For the first time in what feels like awhile, Drew Doughty opened training camp paired with a veteran on his left.
“This is probably the first time since Rob Scuderi, however many years ago that was, that I’ve really played with a veteran,” Doughty said. “I’ve always had [younger] d-men, so to have a veteran will be different, but I think it’ll be beneficial for me for sure.”
Playing with guys like Derek Forbort and Brayden McNabb helped to develop those players, budding NHL’ers, into established players. But adding a veteran with seven years of NHL experience has Doughty excited for that lies ahead.
That veteran is Olli Maatta, who joined the organization this offseason, via a trade with Chicago. For the 26-year-old blueliner, it marked the second time he was traded in as many seasons. After he spent the first six seasons of his professional career in Pittsburgh, Maatta was traded to Chicago last offseason. One year later, the Finland native was on the move once again, this time to the West Coast, and he’s looking forward to a new opportunity with an up-and-coming Kings team.
“I was excited,” Maatta said of his initial reaction to the trade. “I knew the Kings had been through a rebuild the last couple of years, they’ve obviously been tough years, nobody’s happy, it’s not easy to do that. I think they’re on the other side of it. Looking at the guys we have, we have a lot of good players here, whether it’s the older guys, who are still great players, or the young guys we have who are really good.”
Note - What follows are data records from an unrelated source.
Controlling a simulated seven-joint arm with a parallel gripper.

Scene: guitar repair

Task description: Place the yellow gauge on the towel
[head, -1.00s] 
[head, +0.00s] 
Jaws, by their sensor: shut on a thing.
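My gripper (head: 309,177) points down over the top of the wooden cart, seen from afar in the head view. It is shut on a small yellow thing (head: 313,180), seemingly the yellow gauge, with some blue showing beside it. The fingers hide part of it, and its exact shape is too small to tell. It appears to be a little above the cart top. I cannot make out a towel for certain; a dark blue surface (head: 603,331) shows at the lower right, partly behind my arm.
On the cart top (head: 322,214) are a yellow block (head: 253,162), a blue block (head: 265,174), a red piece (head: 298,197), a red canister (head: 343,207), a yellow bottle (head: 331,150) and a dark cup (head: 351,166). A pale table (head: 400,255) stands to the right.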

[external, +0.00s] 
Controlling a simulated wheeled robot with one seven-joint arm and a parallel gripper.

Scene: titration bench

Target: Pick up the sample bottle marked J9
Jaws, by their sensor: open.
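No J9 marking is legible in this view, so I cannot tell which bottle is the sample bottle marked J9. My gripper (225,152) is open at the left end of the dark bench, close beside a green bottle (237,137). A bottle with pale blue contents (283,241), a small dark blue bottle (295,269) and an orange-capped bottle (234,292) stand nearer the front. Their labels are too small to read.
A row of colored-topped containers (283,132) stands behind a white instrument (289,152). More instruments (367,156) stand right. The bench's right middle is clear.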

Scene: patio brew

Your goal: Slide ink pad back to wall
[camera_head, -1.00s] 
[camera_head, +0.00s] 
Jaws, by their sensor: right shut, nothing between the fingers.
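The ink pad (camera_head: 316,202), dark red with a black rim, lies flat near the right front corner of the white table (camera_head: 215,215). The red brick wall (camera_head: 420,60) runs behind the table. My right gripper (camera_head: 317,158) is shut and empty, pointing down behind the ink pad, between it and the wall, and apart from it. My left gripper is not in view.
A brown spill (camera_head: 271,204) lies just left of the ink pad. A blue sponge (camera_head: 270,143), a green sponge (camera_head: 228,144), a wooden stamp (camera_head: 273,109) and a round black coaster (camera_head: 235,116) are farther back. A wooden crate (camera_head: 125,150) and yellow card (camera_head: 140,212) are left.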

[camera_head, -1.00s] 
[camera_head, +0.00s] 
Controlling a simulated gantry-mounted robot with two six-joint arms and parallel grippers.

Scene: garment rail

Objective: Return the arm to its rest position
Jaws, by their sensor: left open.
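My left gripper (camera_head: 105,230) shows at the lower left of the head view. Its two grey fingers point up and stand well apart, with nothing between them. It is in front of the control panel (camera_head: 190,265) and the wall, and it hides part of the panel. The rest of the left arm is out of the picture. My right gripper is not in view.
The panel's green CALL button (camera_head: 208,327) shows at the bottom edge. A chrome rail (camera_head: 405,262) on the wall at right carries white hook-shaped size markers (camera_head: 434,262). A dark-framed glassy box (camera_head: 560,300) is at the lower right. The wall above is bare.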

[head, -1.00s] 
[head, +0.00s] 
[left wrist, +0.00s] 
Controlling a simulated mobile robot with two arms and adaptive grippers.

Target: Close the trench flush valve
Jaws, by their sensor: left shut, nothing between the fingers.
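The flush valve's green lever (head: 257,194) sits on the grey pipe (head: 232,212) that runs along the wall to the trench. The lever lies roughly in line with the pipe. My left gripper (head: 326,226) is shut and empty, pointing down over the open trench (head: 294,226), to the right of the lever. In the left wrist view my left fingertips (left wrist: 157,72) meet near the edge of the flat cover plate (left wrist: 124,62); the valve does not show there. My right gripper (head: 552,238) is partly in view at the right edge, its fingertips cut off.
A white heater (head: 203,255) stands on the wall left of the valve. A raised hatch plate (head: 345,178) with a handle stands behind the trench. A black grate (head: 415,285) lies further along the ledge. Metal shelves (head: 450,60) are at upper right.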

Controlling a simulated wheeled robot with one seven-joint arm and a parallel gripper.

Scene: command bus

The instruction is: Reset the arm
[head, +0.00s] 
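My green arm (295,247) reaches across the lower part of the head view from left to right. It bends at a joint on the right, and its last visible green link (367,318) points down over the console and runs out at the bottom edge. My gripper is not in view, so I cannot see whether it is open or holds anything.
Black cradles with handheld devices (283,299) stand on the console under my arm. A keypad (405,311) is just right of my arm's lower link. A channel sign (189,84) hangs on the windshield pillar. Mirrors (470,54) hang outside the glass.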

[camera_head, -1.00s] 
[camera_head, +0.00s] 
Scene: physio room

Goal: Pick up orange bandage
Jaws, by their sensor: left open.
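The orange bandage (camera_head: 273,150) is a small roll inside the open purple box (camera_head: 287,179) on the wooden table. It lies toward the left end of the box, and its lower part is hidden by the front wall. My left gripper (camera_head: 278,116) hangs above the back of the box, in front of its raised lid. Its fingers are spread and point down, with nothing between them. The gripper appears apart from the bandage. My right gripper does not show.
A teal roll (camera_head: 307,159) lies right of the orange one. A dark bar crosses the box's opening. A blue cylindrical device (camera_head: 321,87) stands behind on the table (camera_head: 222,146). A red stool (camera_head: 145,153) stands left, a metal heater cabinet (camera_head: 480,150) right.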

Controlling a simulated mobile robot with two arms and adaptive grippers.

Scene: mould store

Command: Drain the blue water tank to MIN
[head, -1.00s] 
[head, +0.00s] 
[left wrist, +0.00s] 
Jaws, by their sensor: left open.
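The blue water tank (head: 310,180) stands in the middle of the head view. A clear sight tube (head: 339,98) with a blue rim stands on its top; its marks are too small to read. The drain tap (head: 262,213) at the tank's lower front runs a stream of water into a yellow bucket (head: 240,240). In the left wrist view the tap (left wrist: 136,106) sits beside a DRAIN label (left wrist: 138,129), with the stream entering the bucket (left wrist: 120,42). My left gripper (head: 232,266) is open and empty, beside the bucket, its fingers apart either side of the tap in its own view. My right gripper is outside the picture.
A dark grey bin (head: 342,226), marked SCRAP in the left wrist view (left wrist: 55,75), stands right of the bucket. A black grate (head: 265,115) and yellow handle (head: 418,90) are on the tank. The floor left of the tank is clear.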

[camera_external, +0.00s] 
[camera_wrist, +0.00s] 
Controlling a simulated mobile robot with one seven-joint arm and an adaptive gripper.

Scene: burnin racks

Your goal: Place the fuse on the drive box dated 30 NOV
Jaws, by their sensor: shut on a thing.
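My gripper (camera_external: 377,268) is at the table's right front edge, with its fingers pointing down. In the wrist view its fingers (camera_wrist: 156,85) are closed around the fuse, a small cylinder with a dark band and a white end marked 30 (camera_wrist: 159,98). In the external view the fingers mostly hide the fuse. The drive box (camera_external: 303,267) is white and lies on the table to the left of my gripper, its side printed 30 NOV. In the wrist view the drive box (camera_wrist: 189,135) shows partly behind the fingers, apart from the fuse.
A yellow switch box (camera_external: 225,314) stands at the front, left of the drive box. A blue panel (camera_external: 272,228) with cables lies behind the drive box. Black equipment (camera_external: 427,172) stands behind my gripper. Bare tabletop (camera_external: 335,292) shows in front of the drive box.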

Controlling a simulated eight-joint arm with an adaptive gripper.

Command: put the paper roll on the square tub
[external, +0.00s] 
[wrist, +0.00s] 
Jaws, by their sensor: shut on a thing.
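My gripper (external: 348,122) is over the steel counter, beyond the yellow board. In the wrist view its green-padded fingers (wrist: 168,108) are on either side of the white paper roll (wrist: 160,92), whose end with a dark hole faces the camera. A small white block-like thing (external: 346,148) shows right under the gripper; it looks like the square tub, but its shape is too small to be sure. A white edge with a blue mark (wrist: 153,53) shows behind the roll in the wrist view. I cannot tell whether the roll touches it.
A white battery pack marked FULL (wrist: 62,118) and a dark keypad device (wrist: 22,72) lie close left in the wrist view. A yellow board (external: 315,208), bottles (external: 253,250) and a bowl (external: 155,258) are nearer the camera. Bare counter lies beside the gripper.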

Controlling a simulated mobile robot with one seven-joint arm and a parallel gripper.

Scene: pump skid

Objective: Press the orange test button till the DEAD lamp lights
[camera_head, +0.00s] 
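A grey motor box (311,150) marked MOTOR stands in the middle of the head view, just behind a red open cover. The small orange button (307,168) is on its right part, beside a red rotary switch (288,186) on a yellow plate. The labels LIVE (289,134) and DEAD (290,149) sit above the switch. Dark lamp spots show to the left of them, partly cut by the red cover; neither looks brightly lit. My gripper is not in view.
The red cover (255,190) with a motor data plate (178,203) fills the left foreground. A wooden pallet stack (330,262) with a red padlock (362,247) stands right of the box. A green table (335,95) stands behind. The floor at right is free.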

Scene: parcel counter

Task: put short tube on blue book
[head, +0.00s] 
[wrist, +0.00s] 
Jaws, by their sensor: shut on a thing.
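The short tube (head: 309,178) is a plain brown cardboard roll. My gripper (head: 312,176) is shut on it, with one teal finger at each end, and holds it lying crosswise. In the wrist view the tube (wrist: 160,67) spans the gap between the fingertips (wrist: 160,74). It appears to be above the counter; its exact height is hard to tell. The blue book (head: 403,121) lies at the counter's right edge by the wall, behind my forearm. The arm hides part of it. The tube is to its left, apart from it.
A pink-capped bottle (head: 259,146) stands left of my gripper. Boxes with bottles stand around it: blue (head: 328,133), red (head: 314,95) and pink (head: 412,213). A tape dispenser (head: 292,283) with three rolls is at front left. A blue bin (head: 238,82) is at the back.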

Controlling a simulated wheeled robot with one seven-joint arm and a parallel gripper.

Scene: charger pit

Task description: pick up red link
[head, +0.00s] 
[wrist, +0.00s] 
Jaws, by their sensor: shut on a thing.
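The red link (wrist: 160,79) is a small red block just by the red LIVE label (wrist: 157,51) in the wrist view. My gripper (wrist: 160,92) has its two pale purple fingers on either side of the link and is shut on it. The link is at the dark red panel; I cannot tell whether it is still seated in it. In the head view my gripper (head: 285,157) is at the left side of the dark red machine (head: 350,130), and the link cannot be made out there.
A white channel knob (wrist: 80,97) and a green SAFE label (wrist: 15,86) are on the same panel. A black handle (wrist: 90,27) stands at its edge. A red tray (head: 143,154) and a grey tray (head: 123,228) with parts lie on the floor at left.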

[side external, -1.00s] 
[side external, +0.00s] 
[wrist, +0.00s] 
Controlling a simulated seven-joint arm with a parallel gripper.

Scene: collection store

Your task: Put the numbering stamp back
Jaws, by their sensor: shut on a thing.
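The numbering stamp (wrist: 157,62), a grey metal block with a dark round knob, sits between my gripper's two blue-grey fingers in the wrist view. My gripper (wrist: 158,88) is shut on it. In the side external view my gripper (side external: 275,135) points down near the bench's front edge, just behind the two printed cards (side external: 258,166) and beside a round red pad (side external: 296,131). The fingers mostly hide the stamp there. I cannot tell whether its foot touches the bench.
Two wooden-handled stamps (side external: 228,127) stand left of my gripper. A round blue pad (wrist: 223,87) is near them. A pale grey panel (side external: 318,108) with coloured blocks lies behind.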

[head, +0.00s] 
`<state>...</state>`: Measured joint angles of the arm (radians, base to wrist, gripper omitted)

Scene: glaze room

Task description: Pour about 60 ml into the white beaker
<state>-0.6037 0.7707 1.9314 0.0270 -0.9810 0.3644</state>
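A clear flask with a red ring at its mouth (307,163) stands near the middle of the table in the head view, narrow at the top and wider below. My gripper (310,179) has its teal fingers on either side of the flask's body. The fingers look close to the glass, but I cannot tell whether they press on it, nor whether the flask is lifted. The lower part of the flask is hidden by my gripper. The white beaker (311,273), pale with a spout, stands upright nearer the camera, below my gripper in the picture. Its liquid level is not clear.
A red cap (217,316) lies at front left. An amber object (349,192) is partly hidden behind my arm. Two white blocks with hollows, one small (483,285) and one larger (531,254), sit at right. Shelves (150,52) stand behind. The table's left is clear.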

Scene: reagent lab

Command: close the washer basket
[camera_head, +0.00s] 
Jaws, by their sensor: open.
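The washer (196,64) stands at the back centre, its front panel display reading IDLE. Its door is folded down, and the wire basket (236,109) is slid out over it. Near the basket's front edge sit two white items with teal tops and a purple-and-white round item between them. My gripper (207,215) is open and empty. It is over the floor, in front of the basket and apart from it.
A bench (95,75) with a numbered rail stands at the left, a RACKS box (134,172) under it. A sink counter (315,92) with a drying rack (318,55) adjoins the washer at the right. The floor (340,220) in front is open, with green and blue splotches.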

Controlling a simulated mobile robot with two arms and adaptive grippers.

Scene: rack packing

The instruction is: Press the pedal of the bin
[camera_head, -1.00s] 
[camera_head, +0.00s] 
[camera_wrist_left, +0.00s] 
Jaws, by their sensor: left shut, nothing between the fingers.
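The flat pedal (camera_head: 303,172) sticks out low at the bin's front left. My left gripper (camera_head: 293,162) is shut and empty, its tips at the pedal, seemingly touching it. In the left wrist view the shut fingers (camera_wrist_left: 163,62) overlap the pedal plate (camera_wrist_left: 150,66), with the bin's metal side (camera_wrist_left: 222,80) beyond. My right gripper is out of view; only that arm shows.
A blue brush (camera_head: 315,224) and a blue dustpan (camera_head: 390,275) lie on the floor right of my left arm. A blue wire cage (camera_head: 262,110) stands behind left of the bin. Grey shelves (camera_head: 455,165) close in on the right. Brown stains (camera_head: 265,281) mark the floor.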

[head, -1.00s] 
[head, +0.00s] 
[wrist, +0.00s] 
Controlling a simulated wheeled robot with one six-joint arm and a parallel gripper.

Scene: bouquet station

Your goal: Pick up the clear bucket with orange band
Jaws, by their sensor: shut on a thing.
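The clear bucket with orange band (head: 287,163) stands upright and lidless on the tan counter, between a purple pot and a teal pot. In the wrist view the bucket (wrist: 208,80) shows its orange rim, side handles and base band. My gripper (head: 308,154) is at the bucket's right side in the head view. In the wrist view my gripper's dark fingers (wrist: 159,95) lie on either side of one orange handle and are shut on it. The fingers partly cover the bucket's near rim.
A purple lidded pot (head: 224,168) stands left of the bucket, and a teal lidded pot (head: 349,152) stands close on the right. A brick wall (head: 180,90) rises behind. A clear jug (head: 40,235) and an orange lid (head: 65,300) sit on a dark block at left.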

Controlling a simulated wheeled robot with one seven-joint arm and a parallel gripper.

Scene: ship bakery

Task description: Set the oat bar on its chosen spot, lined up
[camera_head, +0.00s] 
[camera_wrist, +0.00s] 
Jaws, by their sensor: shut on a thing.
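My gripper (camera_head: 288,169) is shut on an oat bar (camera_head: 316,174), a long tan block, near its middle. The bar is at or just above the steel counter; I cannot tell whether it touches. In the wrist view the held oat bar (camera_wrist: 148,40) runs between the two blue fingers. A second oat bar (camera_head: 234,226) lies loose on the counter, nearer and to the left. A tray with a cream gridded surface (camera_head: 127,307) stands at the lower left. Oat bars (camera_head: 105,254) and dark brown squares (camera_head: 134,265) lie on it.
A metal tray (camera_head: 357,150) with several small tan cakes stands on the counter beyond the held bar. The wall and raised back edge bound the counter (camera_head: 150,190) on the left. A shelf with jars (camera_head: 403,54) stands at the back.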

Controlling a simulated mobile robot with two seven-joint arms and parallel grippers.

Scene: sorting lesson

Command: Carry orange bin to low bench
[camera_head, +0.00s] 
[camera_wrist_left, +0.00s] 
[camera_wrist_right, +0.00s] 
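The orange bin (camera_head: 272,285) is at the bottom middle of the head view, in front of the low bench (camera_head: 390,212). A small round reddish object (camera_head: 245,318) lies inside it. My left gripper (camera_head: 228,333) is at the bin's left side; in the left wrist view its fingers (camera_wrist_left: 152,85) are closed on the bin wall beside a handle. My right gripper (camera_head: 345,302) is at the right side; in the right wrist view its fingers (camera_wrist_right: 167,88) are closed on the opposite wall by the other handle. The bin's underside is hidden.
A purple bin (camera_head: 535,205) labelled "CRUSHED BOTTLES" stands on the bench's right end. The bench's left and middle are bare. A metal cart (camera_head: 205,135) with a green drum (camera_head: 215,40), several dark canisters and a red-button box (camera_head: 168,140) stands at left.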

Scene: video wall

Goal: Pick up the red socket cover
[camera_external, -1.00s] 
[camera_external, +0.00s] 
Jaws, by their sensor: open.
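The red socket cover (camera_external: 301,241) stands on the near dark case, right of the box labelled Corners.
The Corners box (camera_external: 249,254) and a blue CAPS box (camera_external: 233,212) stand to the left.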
While Maatta and Doughty have never played together officially until training camp opened on Friday, the relationship preceded their time as teammates with the Kings.
Maatta played his junior hockey with the London Knights of the OHL, while Doughty is a London, ONT native. The two frequently skated together in the summer and built a relationship that has made the transition to being teammates, and now defensive partners, that much easier.
“I’ve known [Maatta] for a long time, I skated with him in London – he used to spend his offseasons in London, so I skated with him for maybe three or four summers there,” Doughty said. “I know him really well, I get along with him really well, and I think we’re going to be something special together.”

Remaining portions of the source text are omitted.